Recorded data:
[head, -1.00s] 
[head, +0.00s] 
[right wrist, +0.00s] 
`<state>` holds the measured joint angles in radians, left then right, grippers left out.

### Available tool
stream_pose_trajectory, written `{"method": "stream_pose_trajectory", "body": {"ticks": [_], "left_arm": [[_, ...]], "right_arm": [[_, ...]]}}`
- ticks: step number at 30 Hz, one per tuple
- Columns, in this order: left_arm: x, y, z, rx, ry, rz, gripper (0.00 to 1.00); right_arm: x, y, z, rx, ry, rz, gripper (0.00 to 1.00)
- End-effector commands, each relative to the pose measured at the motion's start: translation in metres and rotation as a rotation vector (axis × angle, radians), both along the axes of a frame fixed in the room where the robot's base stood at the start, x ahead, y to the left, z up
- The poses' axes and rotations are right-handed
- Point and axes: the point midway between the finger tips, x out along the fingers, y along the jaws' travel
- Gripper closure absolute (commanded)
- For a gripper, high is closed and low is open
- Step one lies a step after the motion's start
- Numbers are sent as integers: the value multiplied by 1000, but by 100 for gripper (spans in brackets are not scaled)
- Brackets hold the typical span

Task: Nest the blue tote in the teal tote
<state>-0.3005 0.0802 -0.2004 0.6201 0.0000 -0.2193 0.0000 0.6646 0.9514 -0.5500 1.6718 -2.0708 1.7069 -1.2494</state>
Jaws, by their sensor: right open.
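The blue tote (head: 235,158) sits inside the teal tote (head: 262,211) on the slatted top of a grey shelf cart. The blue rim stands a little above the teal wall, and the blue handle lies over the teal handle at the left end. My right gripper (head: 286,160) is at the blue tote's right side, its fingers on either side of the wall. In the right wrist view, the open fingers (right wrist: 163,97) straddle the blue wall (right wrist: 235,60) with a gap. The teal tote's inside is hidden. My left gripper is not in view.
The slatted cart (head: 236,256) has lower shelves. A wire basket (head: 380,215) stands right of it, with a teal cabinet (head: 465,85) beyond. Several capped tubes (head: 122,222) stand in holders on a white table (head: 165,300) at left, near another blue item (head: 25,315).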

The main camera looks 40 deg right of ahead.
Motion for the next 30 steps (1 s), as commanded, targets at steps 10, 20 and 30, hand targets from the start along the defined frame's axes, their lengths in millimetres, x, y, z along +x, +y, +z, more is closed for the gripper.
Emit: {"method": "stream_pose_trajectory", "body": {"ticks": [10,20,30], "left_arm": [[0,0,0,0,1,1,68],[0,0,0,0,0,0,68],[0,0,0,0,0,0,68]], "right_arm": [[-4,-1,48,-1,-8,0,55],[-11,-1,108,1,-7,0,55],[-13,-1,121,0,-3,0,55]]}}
==
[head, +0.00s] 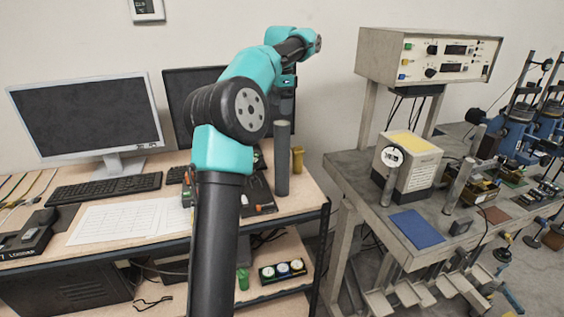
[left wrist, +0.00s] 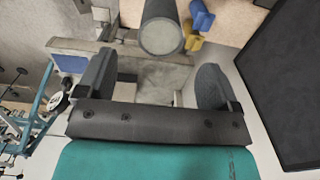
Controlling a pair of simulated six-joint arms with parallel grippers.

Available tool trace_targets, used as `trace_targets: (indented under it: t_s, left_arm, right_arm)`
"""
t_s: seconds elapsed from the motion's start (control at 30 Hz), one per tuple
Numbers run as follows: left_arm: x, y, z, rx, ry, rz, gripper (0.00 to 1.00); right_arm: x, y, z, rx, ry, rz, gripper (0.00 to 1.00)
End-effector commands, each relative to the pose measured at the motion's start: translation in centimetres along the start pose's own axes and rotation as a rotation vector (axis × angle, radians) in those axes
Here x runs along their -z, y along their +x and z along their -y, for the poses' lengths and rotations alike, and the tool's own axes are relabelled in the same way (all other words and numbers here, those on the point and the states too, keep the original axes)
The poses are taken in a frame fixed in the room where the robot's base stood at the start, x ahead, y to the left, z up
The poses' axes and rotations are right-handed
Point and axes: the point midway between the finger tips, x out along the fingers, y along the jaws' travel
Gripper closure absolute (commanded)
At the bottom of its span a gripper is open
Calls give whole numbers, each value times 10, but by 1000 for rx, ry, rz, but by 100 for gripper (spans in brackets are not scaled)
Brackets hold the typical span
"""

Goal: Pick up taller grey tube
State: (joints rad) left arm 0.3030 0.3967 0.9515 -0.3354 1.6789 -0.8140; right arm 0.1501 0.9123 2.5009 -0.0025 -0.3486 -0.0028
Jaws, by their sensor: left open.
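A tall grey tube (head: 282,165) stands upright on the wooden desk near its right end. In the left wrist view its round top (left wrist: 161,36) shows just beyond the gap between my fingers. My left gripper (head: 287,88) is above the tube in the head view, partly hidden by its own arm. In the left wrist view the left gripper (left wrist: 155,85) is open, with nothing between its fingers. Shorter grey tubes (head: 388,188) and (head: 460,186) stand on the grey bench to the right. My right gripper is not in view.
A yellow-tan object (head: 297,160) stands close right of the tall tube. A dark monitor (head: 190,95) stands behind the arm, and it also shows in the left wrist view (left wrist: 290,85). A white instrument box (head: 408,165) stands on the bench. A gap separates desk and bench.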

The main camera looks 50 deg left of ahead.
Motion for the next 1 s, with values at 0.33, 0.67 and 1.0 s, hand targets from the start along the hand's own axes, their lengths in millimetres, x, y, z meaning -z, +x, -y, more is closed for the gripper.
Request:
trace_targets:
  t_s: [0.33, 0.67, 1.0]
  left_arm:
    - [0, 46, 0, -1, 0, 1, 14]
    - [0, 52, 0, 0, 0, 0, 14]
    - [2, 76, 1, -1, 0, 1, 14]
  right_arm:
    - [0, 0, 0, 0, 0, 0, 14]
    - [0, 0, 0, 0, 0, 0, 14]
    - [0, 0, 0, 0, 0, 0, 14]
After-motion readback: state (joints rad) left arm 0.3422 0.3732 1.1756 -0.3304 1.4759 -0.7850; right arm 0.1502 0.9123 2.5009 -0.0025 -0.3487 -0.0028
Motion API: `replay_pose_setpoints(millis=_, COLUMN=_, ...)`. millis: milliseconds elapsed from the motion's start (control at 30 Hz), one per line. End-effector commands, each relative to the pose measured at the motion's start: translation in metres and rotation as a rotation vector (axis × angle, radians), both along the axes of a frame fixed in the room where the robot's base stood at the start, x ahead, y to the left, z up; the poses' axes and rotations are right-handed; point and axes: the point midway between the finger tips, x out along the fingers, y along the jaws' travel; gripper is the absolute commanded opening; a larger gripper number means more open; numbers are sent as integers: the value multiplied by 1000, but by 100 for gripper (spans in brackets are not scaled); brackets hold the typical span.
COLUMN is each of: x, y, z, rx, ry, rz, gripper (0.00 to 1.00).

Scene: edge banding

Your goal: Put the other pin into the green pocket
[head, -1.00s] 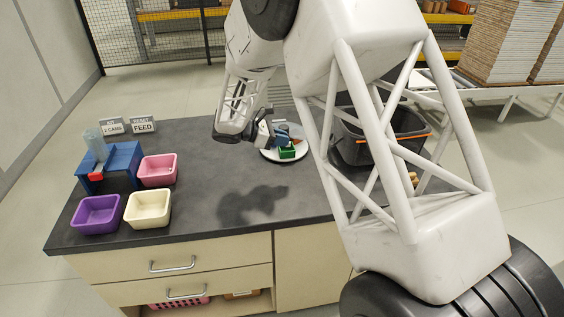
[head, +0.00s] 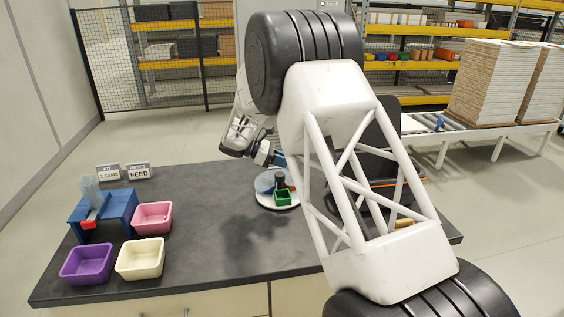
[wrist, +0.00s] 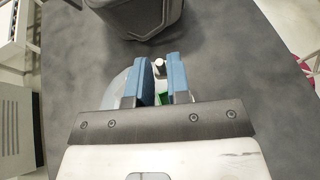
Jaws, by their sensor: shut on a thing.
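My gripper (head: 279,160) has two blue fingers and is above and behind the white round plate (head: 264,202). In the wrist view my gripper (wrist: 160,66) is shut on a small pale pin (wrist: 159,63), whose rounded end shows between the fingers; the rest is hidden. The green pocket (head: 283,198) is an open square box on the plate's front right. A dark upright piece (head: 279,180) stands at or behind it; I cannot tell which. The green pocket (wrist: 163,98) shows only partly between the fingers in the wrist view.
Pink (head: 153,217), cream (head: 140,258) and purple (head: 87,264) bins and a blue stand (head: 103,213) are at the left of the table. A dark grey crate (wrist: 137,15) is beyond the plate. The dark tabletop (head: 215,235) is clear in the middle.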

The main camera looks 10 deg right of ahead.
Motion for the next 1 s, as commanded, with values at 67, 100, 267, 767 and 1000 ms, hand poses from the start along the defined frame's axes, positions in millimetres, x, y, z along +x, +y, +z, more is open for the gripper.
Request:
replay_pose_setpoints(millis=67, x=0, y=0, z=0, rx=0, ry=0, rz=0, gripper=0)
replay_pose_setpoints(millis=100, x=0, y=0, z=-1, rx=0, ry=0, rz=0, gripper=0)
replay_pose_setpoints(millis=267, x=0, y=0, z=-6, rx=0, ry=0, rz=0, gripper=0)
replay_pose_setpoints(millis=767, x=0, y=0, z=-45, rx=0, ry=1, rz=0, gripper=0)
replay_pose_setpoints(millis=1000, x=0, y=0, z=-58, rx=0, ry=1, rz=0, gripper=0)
---
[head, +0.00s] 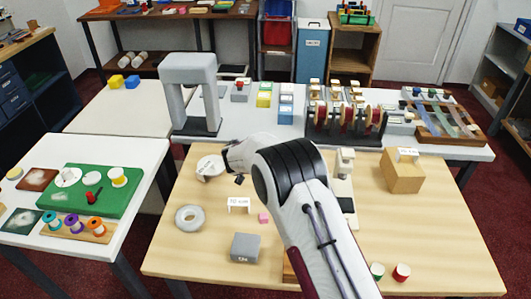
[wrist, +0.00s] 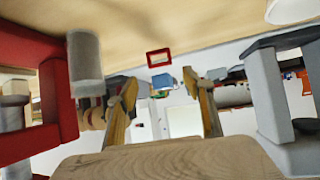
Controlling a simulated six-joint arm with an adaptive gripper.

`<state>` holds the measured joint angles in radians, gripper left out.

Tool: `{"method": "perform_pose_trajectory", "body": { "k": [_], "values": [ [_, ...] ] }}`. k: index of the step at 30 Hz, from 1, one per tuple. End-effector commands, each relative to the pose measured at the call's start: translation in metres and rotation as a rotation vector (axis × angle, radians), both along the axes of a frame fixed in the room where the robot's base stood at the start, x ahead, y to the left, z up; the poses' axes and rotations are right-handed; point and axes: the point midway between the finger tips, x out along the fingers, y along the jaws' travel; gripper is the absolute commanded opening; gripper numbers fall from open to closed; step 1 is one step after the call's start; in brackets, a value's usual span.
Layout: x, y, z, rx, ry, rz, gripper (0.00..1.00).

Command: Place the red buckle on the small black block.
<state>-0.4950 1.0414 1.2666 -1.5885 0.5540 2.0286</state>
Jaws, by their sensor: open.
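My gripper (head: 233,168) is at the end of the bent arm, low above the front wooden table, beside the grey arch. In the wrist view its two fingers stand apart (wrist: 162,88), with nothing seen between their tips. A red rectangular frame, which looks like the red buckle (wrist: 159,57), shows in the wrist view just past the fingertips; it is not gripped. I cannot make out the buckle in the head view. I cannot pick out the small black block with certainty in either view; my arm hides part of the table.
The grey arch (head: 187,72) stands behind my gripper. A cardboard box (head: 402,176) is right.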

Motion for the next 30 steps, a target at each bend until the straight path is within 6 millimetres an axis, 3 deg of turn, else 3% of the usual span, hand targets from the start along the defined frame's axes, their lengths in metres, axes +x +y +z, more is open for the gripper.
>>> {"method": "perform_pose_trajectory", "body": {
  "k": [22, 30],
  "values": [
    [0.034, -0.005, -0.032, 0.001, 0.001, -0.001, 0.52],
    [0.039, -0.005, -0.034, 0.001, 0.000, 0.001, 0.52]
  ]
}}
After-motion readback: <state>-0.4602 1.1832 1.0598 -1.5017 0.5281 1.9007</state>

What this task involves:
Identify the lines of the entries containing the string "more". Copy each such line.

Exercise output:
Motion for the next 30 steps (1 s), as commanded, targets at steps 10, 20 and 30, hand targets from the start along the defined frame's axes, their lengths in millimetres, x, y, z along +x, +y, +z, more is closed for the gripper.
Motion for the next 1 s, with values at 0.33, 0.67 and 1.0 s, hand targets from the start along the hand's own axes, their lengths in millimetres, x, y, z meaning -z, +x, -y, more is closed for the gripper.
Motion API: `replay_pose_setpoints(millis=_, COLUMN=_, ...)`. millis: milliseconds elapsed from the motion's start (control at 30 Hz), one per line. End-effector commands, each relative to the pose measured at the motion's start: translation in metres and rotation as a rotation vector (axis × angle, radians), both along the axes of a frame fixed in the room where the robot's base stood at the start, x ahead, y to the left, z up; the poses' axes and rotations are right-handed; point and axes: the point midway between the finger tips, x out along the fingers, y along the jaws' travel; gripper is the absolute commanded opening; a larger gripper number means more open; numbers are sent as integers: the value multiplied by 1000, but by 100 for gripper (spans in brackets are not scaled); brackets hold the typical span.
Motion for the next 1 s, as commanded, with values at 67, 100, 267, 767 and 1000 ms, hand poses from the start along the defined frame's axes, positions in millimetres, x, y, z along +x, +y, +z, more is open for the gripper.
Motion for the next 30 steps, a target at each bend until the straight path is within 6 millimetres an axis, 3 deg of turn, else 3% of the usual span, hand targets from the start along the defined frame's axes, their lengths in metres, axes +x +y +z, more is open for the gripper.

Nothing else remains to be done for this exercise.